By Fr. Roy Cimagala
IN the gospel of St. Luke (17,26-37), we hear Christ lamenting over how people in the long history of humanity were entangled in their earthly affairs while practically ignoring the real purpose of life.
“As it was in the days of Noah,” he said, “so it will be in the days of the Son of Man; they were eating and drinking, marrying and giving in marriage up to the day that Noah entered the ark, and the flood came and destroyed them all.”
He continued: “Similarly, as it was in the days of Lot: they were eating, drinking, buying, selling, planting, building; on the day when Lot left Sodom, fire and brimstone rained from the sky to destroy them all.”
It will definitely help us to have passion and direction in our daily life. We need to develop an abiding sense of purpose so we can avoid getting entangled in distractions or, worse, lost in the maze of concerns or stranded in idleness, laziness, loneliness, worries and the like.
Yes, we have the grave duty to know and live by the real and ultimate purpose of our life. Such knowledge would help us in giving the proper shape, direction and consistency to our life that is now being pushed and pulled in any which way by the many confusing elements in our life today.
We have to fulfil this important duty to know and live by this existential purpose of ours, since this will assure us that we are going in the right direction, even if we do it in different ways, paths, forms and manners.
Especially these days when many people are confused and lost as to what really should be the ultimate goal of their life, we have to make this duty more known and appreciated. We cannot deny that many people do not have yet a clear purpose in life, or that their worldview is limited, distorted, if not wrong.
And what is this existential purpose of ours? It’s none other, of course, than to give glory to God. It can be expressed also in many other ways. It’s about, as our Catechism would put it, knowing, loving and serving God. In fact, this is the very first point of the Catechism of the Catholic Church.

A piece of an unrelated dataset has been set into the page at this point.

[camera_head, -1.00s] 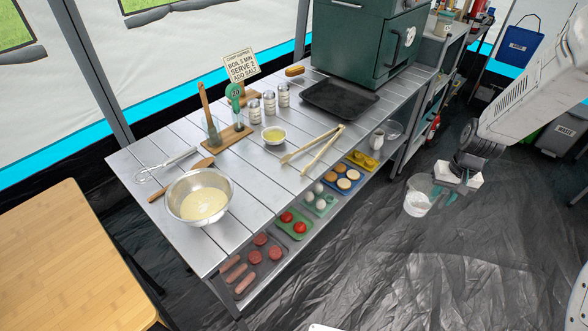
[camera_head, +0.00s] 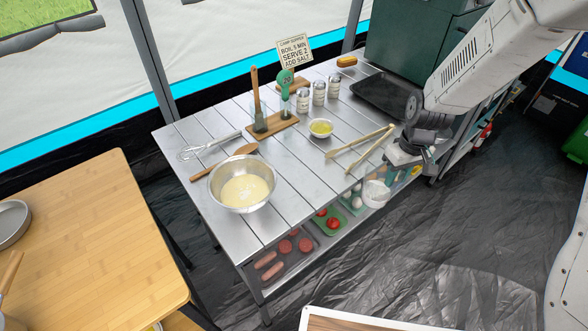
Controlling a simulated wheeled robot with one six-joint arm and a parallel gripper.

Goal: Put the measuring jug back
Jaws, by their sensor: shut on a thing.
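My gripper (camera_head: 396,166) is shut on the measuring jug (camera_head: 376,195), a small clear, whitish vessel. It holds the jug by the side, off the floor, at the front edge of the slatted metal table (camera_head: 285,193). In the picture the jug overlaps the lower shelf and hides part of the trays there. I cannot tell how far it is from the table edge. My gripper's fingers are partly hidden by the wrist.
On the table are a steel bowl (camera_head: 243,184) of batter, a whisk (camera_head: 208,147), tongs (camera_head: 362,147), a small bowl (camera_head: 320,128), shakers (camera_head: 319,92) and a black tray (camera_head: 384,98). Food trays line the shelf. A wooden table (camera_head: 90,225) stands left.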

“God, infinitely perfect and blessed in himself,” it says, “in a plan of sheer goodness freely created man to make him share in his own blessed life. For this reason, at every time and in every place, God draws close to man. He calls man to seek him, to known him, to love him with all his strength…” (1)
It can also be expressed, according to the words of St. Paul, in always giving glory to God. “Whether you eat or drink or whatever you do, do it all for the glory of God,” he said. (1 Cor 10,31) We need to continually ask ourselves if indeed that is what happens in everything that we do.
All this business of our existential purpose is lived and summarized by Christ himself, the son of God who became man to save us. He commanded us to love one another as he himself loved us, which he did to fully carry out the will of his Father.
And so, it should behoove us to know more and more about Christ to such an extent that not only would we know his life, his teachings and example, but that we also would live his life, his teachings and example.